Juridische dienstverlening komt nieuw op het internet en aanbieders hier zijn dus nieuwe toetreders. Hun aantal is groeiend, maar op enig moment worden zij een dominante partij in de markt of ze verdwijnen. Om te slagen is het essentieel dat het aanbod eenvoudig en aantrekkelijk is. Eenvoudig omdat de internetonderneming een dienst aanbiedt die gebouwd is vanuit de werkwijze die de klant op het internet gewend is. Aantrekkelijk omdat de kenmerken van de dienst veranderen op punten waar de klant van aangeeft dat deze de gang naar het advocatenkantoor blokkeren (Pro Facto rapport Toegang tot advocaten). Zo wordt de groei gerealiseerd die tot marktdominantie leidt. Daarna kan de internetonderneming worden ingezet voor uitbreiding van de dienstverlening en de optimalisatie van return on investment.

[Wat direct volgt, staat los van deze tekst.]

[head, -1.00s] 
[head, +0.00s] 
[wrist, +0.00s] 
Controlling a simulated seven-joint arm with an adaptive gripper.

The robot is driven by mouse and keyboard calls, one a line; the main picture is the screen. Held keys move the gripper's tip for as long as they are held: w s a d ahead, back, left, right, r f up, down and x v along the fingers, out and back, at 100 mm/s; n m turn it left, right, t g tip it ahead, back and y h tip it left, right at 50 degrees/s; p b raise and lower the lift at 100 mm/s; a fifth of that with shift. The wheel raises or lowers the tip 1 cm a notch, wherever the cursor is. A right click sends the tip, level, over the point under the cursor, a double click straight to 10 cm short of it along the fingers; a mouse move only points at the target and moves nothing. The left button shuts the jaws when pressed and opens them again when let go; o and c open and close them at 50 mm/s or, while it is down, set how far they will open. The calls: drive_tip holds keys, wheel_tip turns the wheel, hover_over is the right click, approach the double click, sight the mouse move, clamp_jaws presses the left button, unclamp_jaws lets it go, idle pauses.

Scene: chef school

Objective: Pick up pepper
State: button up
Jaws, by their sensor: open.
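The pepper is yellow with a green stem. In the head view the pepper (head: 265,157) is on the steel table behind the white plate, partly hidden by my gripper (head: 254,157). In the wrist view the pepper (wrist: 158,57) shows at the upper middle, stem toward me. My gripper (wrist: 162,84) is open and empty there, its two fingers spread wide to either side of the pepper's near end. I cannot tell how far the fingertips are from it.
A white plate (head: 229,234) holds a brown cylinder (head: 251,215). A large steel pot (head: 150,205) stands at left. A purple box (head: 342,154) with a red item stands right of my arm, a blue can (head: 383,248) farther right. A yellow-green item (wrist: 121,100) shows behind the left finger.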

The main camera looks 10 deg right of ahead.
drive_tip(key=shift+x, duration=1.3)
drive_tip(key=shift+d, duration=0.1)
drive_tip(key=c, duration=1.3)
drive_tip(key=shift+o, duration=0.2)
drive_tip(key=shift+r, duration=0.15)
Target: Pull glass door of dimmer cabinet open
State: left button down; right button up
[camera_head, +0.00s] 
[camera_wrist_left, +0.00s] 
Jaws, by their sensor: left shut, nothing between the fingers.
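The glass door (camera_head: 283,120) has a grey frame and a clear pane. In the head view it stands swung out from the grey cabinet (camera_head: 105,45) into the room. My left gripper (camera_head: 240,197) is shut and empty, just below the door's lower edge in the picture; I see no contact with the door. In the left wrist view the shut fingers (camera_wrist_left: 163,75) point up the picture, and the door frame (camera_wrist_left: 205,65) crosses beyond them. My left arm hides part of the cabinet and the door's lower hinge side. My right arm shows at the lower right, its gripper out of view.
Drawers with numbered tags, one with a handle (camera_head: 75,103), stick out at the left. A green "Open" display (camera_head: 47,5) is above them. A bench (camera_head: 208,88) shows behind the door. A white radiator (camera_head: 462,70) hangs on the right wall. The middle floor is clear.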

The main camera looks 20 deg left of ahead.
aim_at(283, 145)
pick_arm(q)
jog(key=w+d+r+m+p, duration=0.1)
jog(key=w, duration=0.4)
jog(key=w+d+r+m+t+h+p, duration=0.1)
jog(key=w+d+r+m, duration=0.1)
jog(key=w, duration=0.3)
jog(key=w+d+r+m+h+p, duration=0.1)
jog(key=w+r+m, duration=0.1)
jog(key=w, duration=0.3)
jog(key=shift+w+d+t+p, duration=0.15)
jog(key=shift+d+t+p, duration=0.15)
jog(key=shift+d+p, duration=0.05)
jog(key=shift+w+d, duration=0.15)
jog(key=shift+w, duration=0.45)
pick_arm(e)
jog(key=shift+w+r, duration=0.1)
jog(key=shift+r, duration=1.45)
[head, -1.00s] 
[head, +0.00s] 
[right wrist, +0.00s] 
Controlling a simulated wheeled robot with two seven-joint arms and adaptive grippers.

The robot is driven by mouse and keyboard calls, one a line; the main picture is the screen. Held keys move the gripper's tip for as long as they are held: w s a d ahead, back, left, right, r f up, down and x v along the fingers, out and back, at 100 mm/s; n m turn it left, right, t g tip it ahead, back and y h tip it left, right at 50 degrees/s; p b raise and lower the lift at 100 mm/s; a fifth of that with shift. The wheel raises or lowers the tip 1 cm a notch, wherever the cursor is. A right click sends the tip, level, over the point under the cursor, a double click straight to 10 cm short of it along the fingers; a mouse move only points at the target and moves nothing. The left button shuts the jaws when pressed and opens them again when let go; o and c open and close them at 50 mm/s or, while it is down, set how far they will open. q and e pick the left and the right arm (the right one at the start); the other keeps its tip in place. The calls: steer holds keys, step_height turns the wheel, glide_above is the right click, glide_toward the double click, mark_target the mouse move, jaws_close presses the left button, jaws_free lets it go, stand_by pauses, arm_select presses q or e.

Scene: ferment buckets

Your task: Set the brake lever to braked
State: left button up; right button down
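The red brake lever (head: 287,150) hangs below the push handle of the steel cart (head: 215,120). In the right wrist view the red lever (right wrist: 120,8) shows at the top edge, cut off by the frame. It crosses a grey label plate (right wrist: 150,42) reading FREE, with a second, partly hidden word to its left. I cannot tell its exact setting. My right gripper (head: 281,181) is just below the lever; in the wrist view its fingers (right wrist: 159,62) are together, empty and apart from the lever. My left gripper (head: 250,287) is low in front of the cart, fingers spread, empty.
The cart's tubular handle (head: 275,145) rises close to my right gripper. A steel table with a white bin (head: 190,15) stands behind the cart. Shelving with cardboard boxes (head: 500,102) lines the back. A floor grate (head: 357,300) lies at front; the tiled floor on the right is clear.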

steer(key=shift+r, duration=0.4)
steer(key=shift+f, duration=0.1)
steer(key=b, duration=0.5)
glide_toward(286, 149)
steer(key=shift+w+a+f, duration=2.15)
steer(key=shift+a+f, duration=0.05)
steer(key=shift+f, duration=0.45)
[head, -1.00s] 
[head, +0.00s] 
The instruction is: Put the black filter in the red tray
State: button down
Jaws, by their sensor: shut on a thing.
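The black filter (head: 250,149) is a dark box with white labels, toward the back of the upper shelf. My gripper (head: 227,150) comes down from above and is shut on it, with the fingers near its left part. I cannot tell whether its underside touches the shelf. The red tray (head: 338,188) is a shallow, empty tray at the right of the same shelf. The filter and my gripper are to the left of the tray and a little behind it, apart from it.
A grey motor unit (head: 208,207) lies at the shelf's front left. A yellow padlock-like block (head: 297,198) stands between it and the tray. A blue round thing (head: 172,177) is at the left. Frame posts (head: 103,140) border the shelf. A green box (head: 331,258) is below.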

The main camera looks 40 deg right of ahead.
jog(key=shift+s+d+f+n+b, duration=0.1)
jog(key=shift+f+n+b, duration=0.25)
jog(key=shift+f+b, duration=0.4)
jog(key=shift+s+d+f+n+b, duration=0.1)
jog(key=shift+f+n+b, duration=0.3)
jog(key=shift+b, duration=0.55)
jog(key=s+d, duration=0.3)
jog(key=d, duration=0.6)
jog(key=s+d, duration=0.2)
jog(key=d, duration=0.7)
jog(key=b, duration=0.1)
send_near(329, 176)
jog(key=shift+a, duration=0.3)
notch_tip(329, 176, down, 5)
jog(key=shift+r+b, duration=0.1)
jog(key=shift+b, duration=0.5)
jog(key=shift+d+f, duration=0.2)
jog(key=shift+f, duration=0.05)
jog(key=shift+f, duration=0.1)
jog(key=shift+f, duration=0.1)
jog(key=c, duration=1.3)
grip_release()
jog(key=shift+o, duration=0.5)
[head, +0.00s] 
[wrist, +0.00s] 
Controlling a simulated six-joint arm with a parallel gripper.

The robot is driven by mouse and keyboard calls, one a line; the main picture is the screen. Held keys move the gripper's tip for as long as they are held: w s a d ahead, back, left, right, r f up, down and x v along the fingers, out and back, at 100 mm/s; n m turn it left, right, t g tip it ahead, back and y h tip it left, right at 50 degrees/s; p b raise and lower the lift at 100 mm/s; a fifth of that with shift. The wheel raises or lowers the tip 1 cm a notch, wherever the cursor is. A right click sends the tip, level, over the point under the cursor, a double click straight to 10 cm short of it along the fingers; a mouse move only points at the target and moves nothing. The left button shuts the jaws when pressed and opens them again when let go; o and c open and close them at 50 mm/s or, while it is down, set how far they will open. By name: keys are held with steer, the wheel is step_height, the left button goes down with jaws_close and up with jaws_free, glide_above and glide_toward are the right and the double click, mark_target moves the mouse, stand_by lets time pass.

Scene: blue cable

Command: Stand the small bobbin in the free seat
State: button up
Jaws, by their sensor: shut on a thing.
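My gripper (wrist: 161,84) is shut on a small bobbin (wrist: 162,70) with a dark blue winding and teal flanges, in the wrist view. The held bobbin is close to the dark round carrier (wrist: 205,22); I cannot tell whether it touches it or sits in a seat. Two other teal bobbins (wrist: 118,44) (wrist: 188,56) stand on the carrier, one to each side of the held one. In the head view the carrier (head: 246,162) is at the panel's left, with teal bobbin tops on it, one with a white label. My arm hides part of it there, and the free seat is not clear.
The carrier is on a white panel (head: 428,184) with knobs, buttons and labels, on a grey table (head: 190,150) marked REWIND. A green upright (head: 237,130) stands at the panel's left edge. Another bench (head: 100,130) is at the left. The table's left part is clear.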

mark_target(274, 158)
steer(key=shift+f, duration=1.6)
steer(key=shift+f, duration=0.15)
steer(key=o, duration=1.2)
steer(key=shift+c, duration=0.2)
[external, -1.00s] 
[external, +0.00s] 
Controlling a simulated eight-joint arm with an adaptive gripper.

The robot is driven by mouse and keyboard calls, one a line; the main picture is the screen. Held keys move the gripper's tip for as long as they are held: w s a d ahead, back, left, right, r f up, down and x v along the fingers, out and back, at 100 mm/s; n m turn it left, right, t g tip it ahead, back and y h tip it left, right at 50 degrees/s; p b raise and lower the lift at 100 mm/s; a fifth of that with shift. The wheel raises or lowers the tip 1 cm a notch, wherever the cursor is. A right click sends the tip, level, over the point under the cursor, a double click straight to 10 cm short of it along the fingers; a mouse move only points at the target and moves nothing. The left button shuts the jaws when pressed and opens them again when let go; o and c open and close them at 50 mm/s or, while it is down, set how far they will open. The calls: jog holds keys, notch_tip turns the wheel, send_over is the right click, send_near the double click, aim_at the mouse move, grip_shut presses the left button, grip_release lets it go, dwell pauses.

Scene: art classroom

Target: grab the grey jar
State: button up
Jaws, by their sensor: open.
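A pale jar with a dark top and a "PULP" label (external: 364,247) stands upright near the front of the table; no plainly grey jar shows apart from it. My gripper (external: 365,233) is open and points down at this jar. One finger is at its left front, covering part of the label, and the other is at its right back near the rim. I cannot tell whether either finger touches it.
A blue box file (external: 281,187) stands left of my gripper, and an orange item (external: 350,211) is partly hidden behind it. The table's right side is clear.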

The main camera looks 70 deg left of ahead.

De meeste internetondernemingen voor juridische bijstand voldoen niet aan de basis voorwaarden voor dit succes. Zij pogen om de bestaande dienstverlening zoveel als mogelijk in stand te houden en zij veranderen niet of maar heel beperkt de elementen van de dienstverlening die de klant vandaag weghoudt van het advocatenkantoor. De meeste nieuwkomers zijn verwijskantoren, die de klant uiteindelijk weer brengt bij het aanbod van het advocatenkantoor. Rechtdeur is een uitzondering op deze tendens. Deze nieuwkomer houdt het aanbod simpel en aantrekkelijk door alleen de juridische dienstverlening te bieden die geen advocaat vereist en die van het eerste contact tot de betaling geheel op het internet wordt afgewerkt, waardoor de ontoegankelijkheid van het advocatenkantoor wordt opgeheven. Marktdominantie is het streven en dan kan de dienstverlening worden uitgebreid en de rentabiliteit worden geoptimaliseerd. Ook bestaande partijen in de markt, met name de advocatenkantoren, kunnen profiteren van de enorme markt die de juridische dienstverlening op het internet zal zijn, als het hen lukt om over hun eigen schaduw heen te stappen en te leren van bijna twee decennia ervaring in de interneteconomie.